For me, each new novel begins not with a keystroke on my laptop but rather with a book, a web site, or even a movie. It begins with an effort to learn about a place and a time I have often never seen.
My current project is no different. When I set out to learn more about Johnstown, Pennsylvania, in 1889, I went first to the definitive source on that place and time: The Johnstown Flood by David McCullough.
Like The Big Burn by Timothy Egan and Isaac’s Storm by Erik Larson, which I read while preparing The Fire and September Sky, respectively, McCullough’s nonfiction work reads like a novel. Thorough, balanced, and fascinating, it guides readers through the deadliest flood in U.S. history and provides a poignant snapshot of western Pennsylvania during the height of the Gilded Age. Personal anecdotes share space with clear — sometimes cold — statistics.

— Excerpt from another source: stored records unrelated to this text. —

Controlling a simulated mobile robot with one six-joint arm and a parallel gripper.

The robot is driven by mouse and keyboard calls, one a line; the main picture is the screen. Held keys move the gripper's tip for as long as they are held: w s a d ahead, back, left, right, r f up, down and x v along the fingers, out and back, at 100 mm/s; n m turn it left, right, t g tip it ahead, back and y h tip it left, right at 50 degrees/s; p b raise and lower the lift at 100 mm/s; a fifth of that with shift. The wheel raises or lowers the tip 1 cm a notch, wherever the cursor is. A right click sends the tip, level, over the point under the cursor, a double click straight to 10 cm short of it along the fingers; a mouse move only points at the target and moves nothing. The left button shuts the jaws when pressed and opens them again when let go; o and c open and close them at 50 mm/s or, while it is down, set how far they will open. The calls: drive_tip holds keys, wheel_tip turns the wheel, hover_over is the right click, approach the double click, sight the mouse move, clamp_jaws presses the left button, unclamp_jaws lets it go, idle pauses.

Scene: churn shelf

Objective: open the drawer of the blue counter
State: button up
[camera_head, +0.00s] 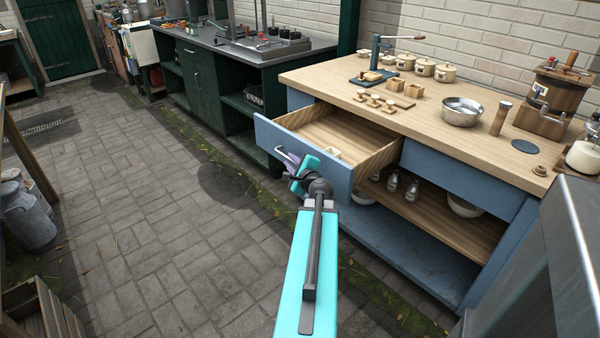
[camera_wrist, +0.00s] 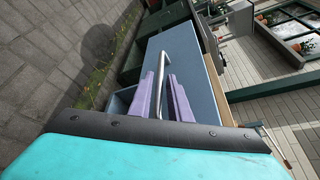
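The blue counter (camera_head: 425,235) has a pale wood top and stands on the right in the head view. Its left drawer (camera_head: 325,175) is pulled well out, so its wooden inside shows, with a small pale item near the front. The blue drawer front also fills the middle of the wrist view (camera_wrist: 197,70). My gripper (camera_head: 290,162) is at the drawer front. My wrist partly hides the drawer front.
Jars and a metal bowl (camera_head: 462,111) stand on the counter top. Shakers (camera_head: 393,183) stand on the shelf below. A dark green counter (camera_head: 245,70) is behind on the left. Milk churns (camera_head: 28,215) and a wooden crate (camera_head: 45,312) stand at far left. The paved floor between is clear.

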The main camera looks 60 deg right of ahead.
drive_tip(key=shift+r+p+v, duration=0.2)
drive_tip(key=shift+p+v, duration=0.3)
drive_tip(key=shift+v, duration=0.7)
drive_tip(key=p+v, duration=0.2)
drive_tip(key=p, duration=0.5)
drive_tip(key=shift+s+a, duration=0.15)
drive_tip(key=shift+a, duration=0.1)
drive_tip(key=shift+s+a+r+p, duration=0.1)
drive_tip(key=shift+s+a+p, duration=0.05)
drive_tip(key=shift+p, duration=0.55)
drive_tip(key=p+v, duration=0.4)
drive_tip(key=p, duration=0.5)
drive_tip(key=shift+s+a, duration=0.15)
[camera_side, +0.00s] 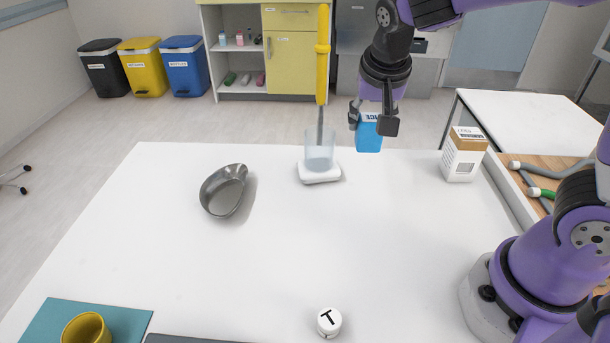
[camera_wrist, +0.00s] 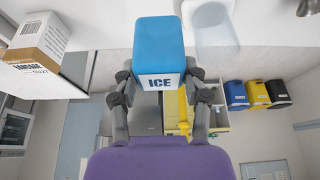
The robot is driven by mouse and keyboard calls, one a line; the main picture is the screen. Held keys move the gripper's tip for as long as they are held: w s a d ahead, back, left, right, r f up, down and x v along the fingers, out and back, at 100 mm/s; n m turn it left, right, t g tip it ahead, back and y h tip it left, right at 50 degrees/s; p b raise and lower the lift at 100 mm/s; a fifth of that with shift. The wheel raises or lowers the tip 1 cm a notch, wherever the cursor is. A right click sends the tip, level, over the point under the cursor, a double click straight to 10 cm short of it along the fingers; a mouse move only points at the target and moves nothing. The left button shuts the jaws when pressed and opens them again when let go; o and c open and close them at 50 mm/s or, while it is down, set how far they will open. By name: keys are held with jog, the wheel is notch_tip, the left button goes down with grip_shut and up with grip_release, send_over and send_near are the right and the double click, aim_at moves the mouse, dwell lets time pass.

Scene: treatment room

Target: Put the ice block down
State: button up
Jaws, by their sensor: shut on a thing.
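The ice block (camera_side: 368,138) is blue with a white band marked ICE. My gripper (camera_side: 374,122) is shut on it and holds it near the far edge of the white table, right of the beaker stand. In the wrist view the ice block (camera_wrist: 160,50) sits between the two fingers of my gripper (camera_wrist: 163,90), its ICE label facing the camera. From the side view I cannot tell exactly how far its underside is from the tabletop.
A clear beaker (camera_side: 319,152) with a tall yellow-handled tool stands on a white base (camera_side: 320,174) to the left. A white-and-brown box (camera_side: 464,155) stands to the right. A metal kidney dish (camera_side: 223,190) lies further left. The middle of the table (camera_side: 330,240) is clear.

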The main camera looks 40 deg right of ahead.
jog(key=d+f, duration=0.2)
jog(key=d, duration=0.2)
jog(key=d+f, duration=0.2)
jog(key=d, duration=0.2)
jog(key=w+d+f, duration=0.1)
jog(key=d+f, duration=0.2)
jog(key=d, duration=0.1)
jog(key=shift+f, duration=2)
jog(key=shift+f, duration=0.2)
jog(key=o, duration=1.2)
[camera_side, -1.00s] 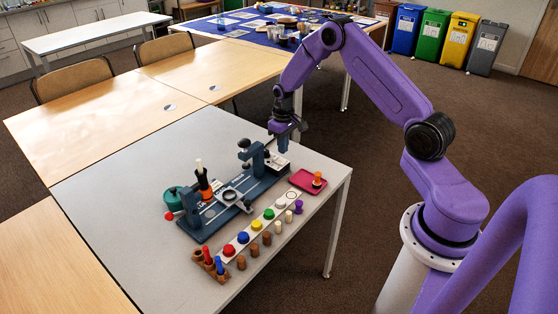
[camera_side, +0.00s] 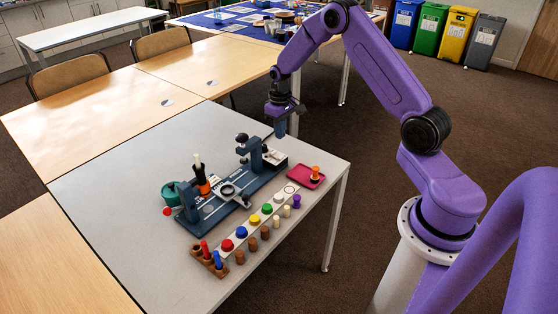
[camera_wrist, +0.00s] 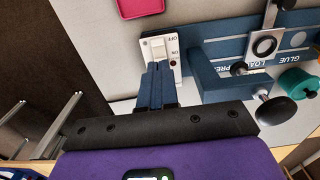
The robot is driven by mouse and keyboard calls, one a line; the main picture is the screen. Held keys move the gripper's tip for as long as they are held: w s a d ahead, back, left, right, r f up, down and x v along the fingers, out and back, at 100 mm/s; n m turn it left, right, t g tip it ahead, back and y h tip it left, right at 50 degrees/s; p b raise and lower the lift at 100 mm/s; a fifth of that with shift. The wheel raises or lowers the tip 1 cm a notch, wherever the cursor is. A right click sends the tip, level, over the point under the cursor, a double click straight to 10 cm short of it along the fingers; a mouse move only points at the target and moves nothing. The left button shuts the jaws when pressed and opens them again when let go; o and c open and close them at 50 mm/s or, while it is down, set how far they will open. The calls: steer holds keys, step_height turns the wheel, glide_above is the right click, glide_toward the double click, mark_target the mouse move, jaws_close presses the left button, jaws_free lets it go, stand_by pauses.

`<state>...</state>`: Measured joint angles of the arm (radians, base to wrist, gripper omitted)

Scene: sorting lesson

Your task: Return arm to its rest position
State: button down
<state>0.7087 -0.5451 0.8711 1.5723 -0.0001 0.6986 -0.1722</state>
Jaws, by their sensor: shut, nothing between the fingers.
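My purple arm reaches over the grey table (camera_side: 110,215). My gripper (camera_side: 280,132) hangs above the table's far right part with its fingers pointing down, shut and empty. In the wrist view my gripper (camera_wrist: 158,75) shows its dark blue fingers together, with nothing between them. Below the fingertips is a white switch box (camera_wrist: 172,47) marked ON and OFF. In the side view the switch box (camera_side: 275,157) stands just under the gripper, with a gap between them.
A dark blue press fixture (camera_side: 222,198) stands beside the switch box, with a teal pot (camera_side: 171,193). A white strip (camera_side: 240,230) bears coloured buttons, with pegs alongside. Air above the table is clear.

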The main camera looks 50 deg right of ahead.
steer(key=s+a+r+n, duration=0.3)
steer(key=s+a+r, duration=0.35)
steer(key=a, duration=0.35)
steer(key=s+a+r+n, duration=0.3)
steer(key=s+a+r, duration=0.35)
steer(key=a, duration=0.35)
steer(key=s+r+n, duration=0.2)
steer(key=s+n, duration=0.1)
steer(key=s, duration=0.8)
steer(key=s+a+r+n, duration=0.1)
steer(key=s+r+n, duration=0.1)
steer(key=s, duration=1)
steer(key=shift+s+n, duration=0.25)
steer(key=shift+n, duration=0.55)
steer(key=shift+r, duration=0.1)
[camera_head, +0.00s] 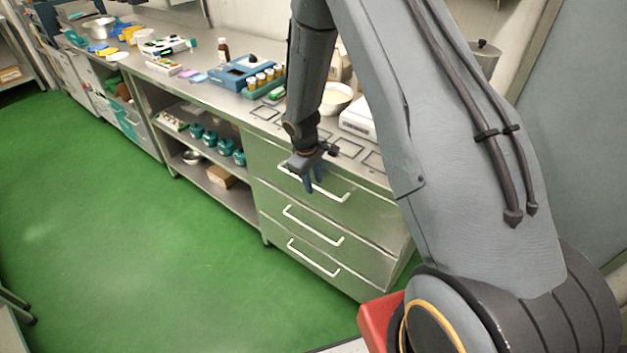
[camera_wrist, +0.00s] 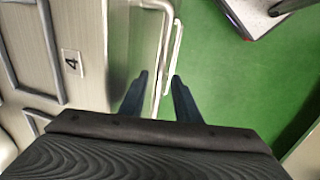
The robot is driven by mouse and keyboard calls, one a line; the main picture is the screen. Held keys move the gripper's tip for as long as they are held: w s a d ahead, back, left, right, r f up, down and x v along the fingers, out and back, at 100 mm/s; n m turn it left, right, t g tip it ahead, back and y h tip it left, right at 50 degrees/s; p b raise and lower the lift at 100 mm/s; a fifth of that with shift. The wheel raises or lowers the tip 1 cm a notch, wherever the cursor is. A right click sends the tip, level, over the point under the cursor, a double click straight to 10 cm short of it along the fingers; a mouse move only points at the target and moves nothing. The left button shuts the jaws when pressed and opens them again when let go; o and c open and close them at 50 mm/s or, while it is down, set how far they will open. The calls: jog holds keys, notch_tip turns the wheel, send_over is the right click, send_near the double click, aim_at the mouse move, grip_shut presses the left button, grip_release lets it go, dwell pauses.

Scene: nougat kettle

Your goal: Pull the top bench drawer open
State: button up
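The bench drawer unit has a stack of three metal drawers with pale bar handles. The top drawer (camera_head: 266,160) looks shut, its front in line with those below. Its handle (camera_head: 341,197) is partly hidden behind my gripper (camera_head: 314,184). In the wrist view my gripper (camera_wrist: 160,82) is open, with its two dark fingers apart. A pale handle bar (camera_wrist: 164,62) shows between them, and neither finger clearly touches it. I cannot tell exactly how deep the bar sits between the fingers.
Below are the middle handle (camera_head: 312,227) and bottom handle (camera_head: 312,260). The benchtop holds a blue device (camera_head: 238,73), a bowl (camera_head: 336,98) and a white scale (camera_head: 357,121). Open shelves (camera_head: 215,188) stand left of the drawers. The green floor (camera_head: 130,235) in front is clear.

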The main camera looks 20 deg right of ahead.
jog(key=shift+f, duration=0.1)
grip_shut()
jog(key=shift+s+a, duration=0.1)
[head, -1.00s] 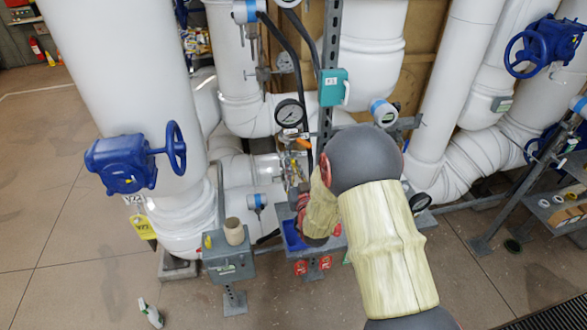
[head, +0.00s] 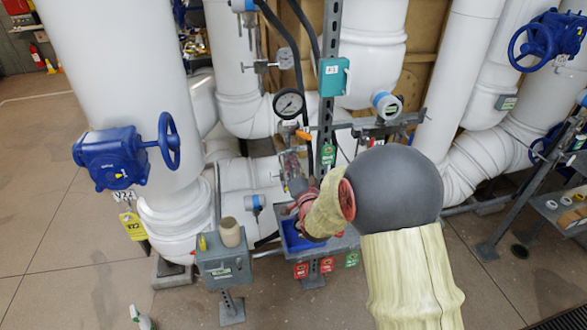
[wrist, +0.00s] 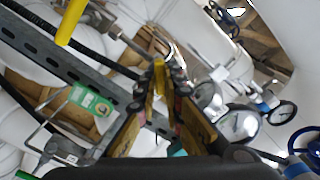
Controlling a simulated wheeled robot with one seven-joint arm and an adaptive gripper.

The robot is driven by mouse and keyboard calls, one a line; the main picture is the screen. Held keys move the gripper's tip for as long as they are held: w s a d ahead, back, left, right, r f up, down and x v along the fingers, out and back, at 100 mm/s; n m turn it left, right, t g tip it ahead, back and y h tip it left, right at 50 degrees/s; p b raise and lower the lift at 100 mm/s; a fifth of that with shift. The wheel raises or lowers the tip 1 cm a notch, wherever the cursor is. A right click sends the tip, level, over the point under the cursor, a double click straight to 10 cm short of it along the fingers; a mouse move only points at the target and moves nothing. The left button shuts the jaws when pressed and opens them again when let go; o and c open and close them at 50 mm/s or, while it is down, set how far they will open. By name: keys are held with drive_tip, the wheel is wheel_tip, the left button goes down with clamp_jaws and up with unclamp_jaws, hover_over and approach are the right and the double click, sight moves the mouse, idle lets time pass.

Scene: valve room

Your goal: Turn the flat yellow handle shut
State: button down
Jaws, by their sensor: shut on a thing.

When reading the book, I felt like I was a part of a growing community that thrived on steel and commerce but lived in constant fear that a poorly maintained earthen dam, just fourteen miles up the Little Conemaugh River, might someday fail and take that prosperity away.
Like Egan and Larson, McCullough does more than describe a historic disaster. He provides a veritable college course on an era. I would recommend The Johnstown Flood to any student of history or anyone who simply likes a good story. Rating: 5/5.